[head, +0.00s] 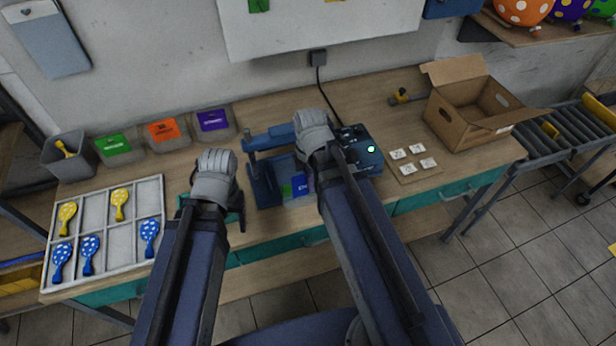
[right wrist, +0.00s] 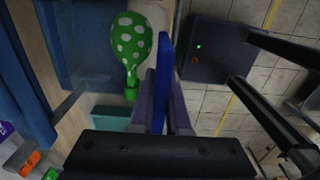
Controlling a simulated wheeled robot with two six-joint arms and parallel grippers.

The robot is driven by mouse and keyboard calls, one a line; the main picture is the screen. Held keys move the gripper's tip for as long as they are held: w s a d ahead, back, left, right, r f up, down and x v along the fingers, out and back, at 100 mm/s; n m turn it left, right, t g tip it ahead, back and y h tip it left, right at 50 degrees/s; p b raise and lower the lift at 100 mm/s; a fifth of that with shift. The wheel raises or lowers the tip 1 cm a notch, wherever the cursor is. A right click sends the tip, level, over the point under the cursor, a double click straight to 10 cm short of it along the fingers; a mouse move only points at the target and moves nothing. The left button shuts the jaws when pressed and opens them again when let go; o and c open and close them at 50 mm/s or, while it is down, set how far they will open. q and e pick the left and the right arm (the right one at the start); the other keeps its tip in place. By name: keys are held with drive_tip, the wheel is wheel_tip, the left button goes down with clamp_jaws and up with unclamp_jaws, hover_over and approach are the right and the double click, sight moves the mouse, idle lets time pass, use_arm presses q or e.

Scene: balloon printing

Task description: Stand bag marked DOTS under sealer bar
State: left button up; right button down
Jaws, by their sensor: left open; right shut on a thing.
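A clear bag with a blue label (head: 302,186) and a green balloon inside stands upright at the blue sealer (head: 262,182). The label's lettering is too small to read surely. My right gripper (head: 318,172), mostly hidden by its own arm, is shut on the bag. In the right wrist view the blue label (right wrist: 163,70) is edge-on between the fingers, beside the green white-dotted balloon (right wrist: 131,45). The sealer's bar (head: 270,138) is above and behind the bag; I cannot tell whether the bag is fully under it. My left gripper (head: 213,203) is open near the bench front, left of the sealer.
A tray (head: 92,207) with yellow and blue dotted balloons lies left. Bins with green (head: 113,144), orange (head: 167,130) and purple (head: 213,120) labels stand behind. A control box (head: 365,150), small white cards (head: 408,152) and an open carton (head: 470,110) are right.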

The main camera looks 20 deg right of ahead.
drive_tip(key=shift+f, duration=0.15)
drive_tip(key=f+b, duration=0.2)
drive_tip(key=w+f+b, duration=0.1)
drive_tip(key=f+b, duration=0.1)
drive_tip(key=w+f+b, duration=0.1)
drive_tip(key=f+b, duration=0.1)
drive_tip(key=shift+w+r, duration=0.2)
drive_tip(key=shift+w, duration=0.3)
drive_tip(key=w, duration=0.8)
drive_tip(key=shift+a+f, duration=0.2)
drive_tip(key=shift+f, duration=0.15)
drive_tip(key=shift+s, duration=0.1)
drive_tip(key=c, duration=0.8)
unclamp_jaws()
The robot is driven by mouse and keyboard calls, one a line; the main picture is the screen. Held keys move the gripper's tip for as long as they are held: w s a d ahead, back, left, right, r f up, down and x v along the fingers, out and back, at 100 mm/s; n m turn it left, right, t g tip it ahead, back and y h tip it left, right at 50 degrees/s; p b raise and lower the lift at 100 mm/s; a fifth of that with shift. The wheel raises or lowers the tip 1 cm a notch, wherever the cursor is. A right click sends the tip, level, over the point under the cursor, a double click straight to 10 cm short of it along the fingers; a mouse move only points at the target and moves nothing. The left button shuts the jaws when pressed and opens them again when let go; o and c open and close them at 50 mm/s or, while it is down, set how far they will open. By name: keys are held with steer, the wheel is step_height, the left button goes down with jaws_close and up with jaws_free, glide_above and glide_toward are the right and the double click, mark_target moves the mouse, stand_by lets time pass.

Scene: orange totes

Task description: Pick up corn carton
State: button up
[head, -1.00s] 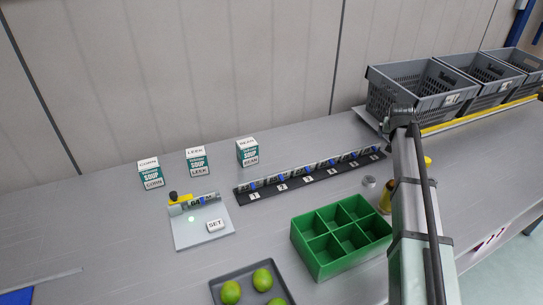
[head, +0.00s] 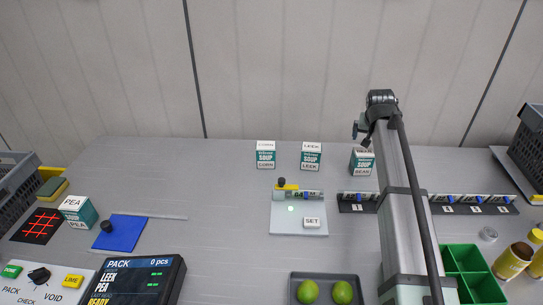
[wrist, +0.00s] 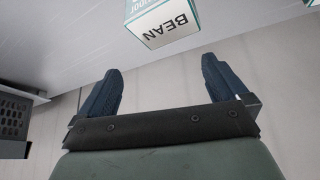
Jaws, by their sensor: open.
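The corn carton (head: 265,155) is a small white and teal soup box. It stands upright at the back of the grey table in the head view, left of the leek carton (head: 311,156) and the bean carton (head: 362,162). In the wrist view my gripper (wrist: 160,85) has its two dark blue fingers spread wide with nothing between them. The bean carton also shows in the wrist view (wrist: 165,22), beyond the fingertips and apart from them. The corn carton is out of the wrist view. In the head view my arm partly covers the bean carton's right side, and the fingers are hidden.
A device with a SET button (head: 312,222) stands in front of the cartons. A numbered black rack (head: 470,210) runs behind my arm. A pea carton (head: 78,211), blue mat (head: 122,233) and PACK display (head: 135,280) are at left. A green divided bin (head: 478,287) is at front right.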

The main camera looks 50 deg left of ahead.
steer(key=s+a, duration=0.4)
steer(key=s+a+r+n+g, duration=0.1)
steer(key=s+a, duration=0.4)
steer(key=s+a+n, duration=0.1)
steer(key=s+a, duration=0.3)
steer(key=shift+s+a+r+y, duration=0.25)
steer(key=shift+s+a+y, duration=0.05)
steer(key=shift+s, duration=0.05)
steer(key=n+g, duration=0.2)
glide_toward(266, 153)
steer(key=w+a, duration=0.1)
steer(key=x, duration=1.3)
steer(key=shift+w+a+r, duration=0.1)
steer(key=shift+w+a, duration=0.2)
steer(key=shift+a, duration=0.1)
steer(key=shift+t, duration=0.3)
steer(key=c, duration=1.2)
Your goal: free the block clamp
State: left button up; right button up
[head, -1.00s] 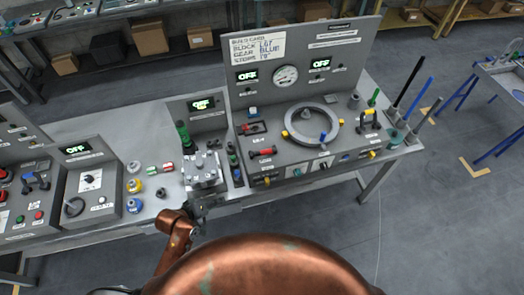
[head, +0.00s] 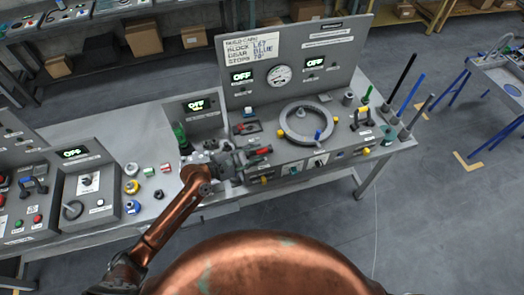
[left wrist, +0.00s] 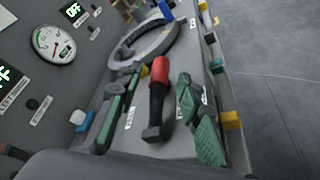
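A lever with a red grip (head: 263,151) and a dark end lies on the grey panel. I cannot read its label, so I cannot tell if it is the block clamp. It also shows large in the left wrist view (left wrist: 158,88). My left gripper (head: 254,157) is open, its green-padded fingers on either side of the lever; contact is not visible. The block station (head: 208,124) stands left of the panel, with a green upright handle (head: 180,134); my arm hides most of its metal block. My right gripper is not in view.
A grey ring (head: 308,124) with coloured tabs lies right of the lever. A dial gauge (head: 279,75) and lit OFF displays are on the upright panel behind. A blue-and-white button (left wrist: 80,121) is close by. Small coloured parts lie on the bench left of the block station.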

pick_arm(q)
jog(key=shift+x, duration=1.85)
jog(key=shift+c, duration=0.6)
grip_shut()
--
▸ **TASK DETAILS**: Reproduce the material word for word, minus the images.

▸ **ANSWER TO THIS TASK**:
[head, +0.00s] 
[right wrist, +0.00s] 
Controlling a simulated wheeled robot with two six-joint arms and parallel grippers.

The robot is driven by mouse and keyboard calls, one a line; the main picture is the screen. Held keys move the gripper's tip for as long as they are held: w s a d ahead, back, left, right, r f up, down and x v along the fingers, out and back, at 100 mm/s; n m turn it left, right, t g tip it ahead, back and y h tip it left, right at 50 degrees/s; p b raise and lower the lift at 100 mm/s; a fifth of that with shift. The wheel raises or lowers the tip 1 cm a notch, wherever the cursor is. A right click sends the tip, level, over the point under the cursor, a double click straight to 10 cm short of it along the fingers; a mouse move only points at the target and moves nothing. The left button shuts the jaws when pressed and opens them again when let go; o and c open and close them at 50 mm/s or, while it is down, set how far they will open. q and e pick the left and the right arm (the right one at the start); the other keeps its tip in place. By name: keys are held with drive_tip, the wheel is wheel_tip, the left button goes down with clamp_jaws and up with unclamp_jaws, hover_over and approach are the right and the double click, sight moves the mouse, idle lets time pass, use_arm presses q or e.

Scene: balloon printing

Task description: Stand bag marked DOTS under sealer bar
State: left button up; right button down
Jaws, by their sensor: left open; right shut on a thing.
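A clear bag with a blue label (head: 302,186) and a green balloon inside stands upright at the blue sealer (head: 262,182). The label's lettering is too small to read surely. My right gripper (head: 318,172), mostly hidden by its own arm, is shut on the bag. In the right wrist view the blue label (right wrist: 163,70) is edge-on between the fingers, beside the green white-dotted balloon (right wrist: 131,45). The sealer's bar (head: 270,138) is above and behind the bag; I cannot tell whether the bag is fully under it. My left gripper (head: 213,203) is open near the bench front, left of the sealer.
A tray (head: 92,207) with yellow and blue dotted balloons lies left. Bins with green (head: 113,144), orange (head: 167,130) and purple (head: 213,120) labels stand behind. A control box (head: 365,150), small white cards (head: 408,152) and an open carton (head: 470,110) are right.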

The main camera looks 20 deg right of ahead.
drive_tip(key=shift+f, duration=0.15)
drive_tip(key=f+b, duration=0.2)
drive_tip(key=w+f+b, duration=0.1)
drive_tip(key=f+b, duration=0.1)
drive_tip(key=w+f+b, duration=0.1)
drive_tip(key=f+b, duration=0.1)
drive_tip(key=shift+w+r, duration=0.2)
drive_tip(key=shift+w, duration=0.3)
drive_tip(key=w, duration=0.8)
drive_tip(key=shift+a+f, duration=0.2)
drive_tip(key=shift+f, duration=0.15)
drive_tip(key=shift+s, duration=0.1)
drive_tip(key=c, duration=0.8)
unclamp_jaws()
The robot is driven by mouse and keyboard calls, one a line; the main picture is the screen. Held keys move the gripper's tip for as long as they are held: w s a d ahead, back, left, right, r f up, down and x v along the fingers, out and back, at 100 mm/s; n m turn it left, right, t g tip it ahead, back and y h tip it left, right at 50 degrees/s; p b raise and lower the lift at 100 mm/s; a fifth of that with shift. The wheel raises or lowers the tip 1 cm a notch, wherever the cursor is. A right click sends the tip, level, over the point under the cursor, a double click straight to 10 cm short of it along the fingers; a mouse move only points at the target and moves nothing. The left button shuts the jaws when pressed and opens them again when let go; o and c open and close them at 50 mm/s or, while it is down, set how far they will open. By name: keys are held with steer, the wheel is step_height, the left button goes down with jaws_close and up with jaws_free, glide_above and glide_toward are the right and the double click, mark_target moves the mouse, stand_by lets time pass.

Scene: orange totes

Task description: Pick up corn carton
State: button up
[head, -1.00s] 
[head, +0.00s] 
[wrist, +0.00s] 
Jaws, by their sensor: open.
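The corn carton (head: 265,155) is a small white and teal soup box. It stands upright at the back of the grey table in the head view, left of the leek carton (head: 311,156) and the bean carton (head: 362,162). In the wrist view my gripper (wrist: 160,85) has its two dark blue fingers spread wide with nothing between them. The bean carton also shows in the wrist view (wrist: 165,22), beyond the fingertips and apart from them. The corn carton is out of the wrist view. In the head view my arm partly covers the bean carton's right side, and the fingers are hidden.
A device with a SET button (head: 312,222) stands in front of the cartons. A numbered black rack (head: 470,210) runs behind my arm. A pea carton (head: 78,211), blue mat (head: 122,233) and PACK display (head: 135,280) are at left. A green divided bin (head: 478,287) is at front right.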

The main camera looks 50 deg left of ahead.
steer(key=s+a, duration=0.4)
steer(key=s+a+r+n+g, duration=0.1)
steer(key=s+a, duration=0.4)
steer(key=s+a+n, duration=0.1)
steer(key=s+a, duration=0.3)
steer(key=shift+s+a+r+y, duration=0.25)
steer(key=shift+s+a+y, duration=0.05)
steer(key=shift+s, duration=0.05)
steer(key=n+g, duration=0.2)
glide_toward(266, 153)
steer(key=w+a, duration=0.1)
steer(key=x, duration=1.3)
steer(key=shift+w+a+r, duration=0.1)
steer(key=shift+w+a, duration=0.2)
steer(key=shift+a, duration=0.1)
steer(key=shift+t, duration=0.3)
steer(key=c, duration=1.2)
Your goal: free the block clamp
State: left button up; right button up
[head, -1.00s] 
[head, +0.00s] 
[left wrist, +0.00s] 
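A lever with a red grip (head: 263,151) and a dark end lies on the grey panel. I cannot read its label, so I cannot tell if it is the block clamp. It also shows large in the left wrist view (left wrist: 158,88). My left gripper (head: 254,157) is open, its green-padded fingers on either side of the lever; contact is not visible. The block station (head: 208,124) stands left of the panel, with a green upright handle (head: 180,134); my arm hides most of its metal block. My right gripper is not in view.
A grey ring (head: 308,124) with coloured tabs lies right of the lever. A dial gauge (head: 279,75) and lit OFF displays are on the upright panel behind. A blue-and-white button (left wrist: 80,121) is close by. Small coloured parts lie on the bench left of the block station.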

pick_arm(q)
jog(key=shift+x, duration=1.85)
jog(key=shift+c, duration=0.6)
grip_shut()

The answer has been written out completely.